Os números oficiais do SEF, a que o DN teve acesso, registam que o financiamento à CPR, ao ACM e à OIM em Portugal foram seis vezes mais elevados no último quinquénio (2018 a 2023), com 32,9 milhões de euros, que no anterior (2013 a 2017), com 5,5 milhões.
Recorde-se que este recrudescimento coincide com o efeito chamada proporcionado pela alteração à Lei de estrangeiros, em 2017, que isentou os imigrantes da obrigatoriedade de entrada legal para se candidatarem a uma autorização de residência.

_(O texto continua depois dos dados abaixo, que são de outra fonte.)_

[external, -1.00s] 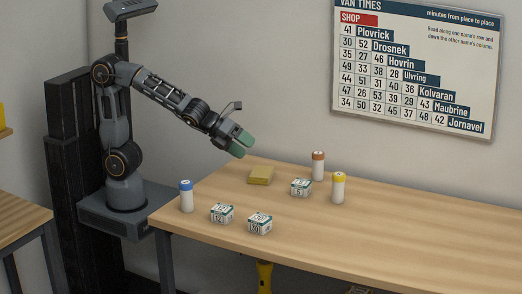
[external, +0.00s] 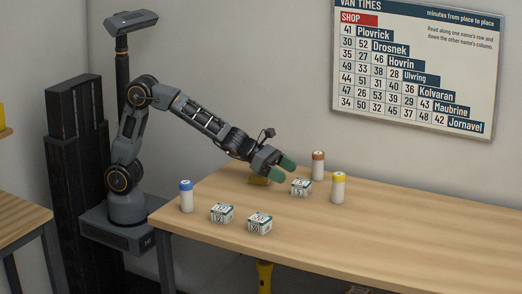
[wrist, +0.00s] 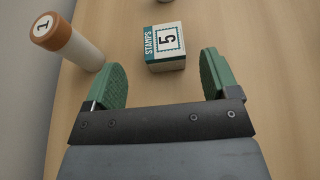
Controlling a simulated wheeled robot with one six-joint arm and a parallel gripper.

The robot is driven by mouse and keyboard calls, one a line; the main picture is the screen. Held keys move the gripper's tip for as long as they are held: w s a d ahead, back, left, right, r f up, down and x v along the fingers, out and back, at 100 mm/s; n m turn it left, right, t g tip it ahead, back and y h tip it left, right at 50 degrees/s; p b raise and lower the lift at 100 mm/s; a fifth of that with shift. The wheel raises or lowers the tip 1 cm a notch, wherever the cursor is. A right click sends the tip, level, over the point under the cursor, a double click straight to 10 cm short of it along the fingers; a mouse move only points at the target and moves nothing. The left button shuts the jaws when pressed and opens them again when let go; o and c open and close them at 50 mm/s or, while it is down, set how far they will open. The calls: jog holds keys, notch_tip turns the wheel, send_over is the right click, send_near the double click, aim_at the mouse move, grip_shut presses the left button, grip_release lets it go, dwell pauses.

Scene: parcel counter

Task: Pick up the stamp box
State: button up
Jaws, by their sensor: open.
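Three white and green stamp boxes stand on the wooden counter (external: 380,235). One stamp box (external: 301,188) is near the middle, by the brown-capped tube; the other two, a left box (external: 221,213) and a right box (external: 260,223), sit closer to the front edge. My gripper (external: 284,170) is open and empty, just behind and left of the middle box. In the wrist view that box (wrist: 166,48), marked "STAMPS" and "5", lies ahead of the gap between my green fingertips (wrist: 163,68). Neither finger appears to touch it.
A brown-capped white tube (external: 318,167) stands close to the middle box; it shows left of my left finger in the wrist view (wrist: 78,45). The counter's right side is clear.

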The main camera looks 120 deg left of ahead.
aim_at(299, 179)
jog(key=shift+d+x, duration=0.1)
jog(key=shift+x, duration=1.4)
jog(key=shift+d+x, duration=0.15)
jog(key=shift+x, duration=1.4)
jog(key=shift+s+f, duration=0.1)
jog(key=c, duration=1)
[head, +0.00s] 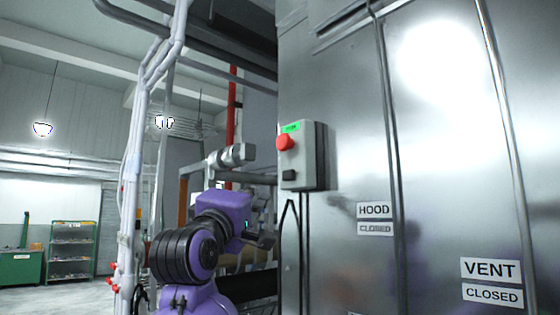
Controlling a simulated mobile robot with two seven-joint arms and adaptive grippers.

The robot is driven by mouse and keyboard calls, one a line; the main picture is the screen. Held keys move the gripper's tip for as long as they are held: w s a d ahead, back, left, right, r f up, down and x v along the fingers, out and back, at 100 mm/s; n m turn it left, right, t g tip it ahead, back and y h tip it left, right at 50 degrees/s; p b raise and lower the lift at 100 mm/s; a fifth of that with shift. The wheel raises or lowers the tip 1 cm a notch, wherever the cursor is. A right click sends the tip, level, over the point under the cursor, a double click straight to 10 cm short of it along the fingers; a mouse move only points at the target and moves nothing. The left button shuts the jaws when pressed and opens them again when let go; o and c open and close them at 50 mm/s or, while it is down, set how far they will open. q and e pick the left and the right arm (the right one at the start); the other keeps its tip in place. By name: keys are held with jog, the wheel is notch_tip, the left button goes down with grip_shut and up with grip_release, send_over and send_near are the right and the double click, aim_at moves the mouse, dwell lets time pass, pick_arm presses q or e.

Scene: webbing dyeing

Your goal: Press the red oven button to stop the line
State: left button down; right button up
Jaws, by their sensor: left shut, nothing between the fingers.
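The red button (284,143) sticks out from the left face of a grey control box (314,156) on the metal oven wall. My left gripper (268,241) is at the end of the purple and black arm, below and a little left of the box. It is shut and empty, apart from the button, and partly hidden by its own wrist. My right gripper is not in view.
The metal oven wall (350,100) fills the right side, with HOOD (374,210) and VENT (491,269) signs. White vertical pipes (134,170) stand left of my arm. A green shelf (72,250) stands far left, with open floor before it.

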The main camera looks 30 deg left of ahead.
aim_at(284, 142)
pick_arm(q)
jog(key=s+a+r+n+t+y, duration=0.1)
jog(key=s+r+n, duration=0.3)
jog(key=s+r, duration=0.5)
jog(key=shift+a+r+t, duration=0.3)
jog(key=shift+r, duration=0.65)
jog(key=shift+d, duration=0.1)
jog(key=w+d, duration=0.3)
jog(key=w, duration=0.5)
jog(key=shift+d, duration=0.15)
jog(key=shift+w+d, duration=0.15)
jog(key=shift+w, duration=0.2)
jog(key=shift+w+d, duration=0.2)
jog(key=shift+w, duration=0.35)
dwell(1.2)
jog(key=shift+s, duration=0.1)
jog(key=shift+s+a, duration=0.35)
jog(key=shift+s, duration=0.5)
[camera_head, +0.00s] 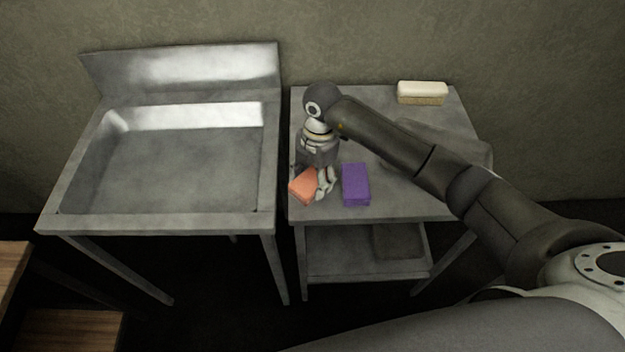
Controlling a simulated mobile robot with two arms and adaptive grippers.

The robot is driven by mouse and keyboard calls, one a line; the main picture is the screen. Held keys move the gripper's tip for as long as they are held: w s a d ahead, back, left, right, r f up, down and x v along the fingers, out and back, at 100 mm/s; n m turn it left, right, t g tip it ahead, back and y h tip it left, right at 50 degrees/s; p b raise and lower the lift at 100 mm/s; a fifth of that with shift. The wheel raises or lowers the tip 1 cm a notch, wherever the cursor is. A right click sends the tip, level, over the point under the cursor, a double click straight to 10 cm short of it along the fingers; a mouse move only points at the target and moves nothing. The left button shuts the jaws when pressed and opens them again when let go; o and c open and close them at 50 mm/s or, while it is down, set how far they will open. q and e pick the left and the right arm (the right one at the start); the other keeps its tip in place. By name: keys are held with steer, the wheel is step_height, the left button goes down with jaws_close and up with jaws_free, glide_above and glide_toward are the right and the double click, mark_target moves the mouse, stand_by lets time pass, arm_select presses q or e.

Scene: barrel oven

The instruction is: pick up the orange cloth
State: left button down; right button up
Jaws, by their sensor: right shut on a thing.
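The orange cloth (302,186) is a small folded block at the left front part of the metal side table (400,206). My right gripper (322,186) reaches down over it from above, with its fingers at the cloth's right side. It is shut on the cloth, and its fingers and wrist hide part of it. I cannot tell whether the cloth is clear of the tabletop. A purple cloth (356,185) lies just to the right of the gripper. My left gripper does not show.
A brush (422,92) with a pale top lies at the table's back right. A steel sink (165,160) stands to the left, across a narrow gap. The table has a lower shelf (345,262). A wooden surface (12,262) shows at the lower left.

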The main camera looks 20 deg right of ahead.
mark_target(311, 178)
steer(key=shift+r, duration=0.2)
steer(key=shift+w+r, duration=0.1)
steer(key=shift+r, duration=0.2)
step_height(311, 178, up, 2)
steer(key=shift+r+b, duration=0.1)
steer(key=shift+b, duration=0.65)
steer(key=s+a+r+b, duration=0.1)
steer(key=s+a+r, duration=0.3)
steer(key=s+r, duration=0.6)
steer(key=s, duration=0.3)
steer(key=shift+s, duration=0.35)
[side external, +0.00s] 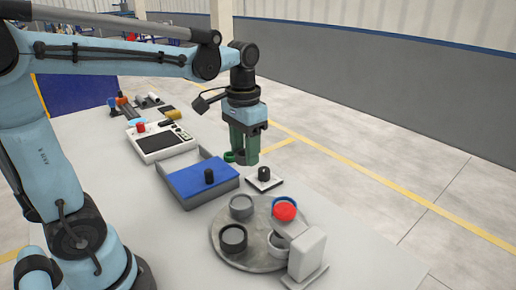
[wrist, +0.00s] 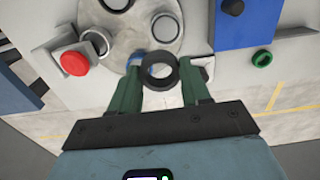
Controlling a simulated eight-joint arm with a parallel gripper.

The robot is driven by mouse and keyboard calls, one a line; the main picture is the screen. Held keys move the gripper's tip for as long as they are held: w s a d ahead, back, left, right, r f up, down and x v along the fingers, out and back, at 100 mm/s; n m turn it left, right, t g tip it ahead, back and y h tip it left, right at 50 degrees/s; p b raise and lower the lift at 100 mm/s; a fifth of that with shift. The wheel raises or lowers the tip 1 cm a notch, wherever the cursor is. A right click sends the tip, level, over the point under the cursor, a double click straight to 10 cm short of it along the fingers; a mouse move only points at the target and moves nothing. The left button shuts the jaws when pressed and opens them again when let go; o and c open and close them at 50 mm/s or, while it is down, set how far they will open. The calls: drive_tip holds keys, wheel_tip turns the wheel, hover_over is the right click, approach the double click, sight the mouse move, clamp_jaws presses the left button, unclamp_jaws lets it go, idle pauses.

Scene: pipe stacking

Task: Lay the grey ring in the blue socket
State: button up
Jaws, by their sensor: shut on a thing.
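My gripper (wrist: 160,88) has green fingers shut on the dark grey ring (wrist: 159,80), which sits between the fingertips in the wrist view. In the side view my gripper (side external: 246,158) is above the table, behind the round plate; the ring cannot be made out there. The blue socket (side external: 279,199) is at the far edge of the round grey plate (side external: 220,224), partly hidden by a red button. In the wrist view a bit of the blue socket (wrist: 135,57) shows beside the ring, mostly covered by the ring and left finger.
Several other sockets, including a dark one (side external: 233,238), stand on the plate. The red button (side external: 285,212) is on a pale stand at its edge. A blue-topped tray (side external: 195,180), a white base with a black peg (side external: 264,173) and a green ring (wrist: 262,58) are nearby.

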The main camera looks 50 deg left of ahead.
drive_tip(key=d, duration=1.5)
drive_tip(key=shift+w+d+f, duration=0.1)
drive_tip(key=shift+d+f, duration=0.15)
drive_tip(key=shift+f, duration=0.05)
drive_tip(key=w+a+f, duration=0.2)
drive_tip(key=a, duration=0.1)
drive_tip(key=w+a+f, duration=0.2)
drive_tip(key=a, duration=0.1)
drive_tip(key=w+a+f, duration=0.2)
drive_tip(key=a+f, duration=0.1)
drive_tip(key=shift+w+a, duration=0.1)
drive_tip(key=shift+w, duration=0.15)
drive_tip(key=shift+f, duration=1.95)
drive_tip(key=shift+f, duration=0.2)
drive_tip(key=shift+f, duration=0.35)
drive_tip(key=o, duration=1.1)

Esta medida já foi identificada pelas autoridades judiciais como facilitadora de esquemas de auxílio à imigração ilegal.
Vítimas de tráfico de seres humanos e de redes de imigração ilegal, de exploração laboral, alojamento em condições indignas são a realidade enfrentada por milhares de imigrantes que têm chegado ao nosso país e que terão ficado fora do radar dos programas destes organismos e das dezenas de associações, representando diversas nacionalidades, criadas para os apoiar.
De acordo com os dados oficiais facultados ao DN pelo ACM, nos últimos 10 anos, sete das 70 associações registadas neste organismo concentraram 84% dos 13,1 milhões de subsídios transferidos entre 2014 e 2023 (ver números no final do texto).
A primeira, com 2,8 milhões (mais de meio milhão em 2022), foi a Associação de Intervenção Comunitária, Desenvolvimento Social e de Saúde (AJPAS), com sede na Falagueira, Amadora.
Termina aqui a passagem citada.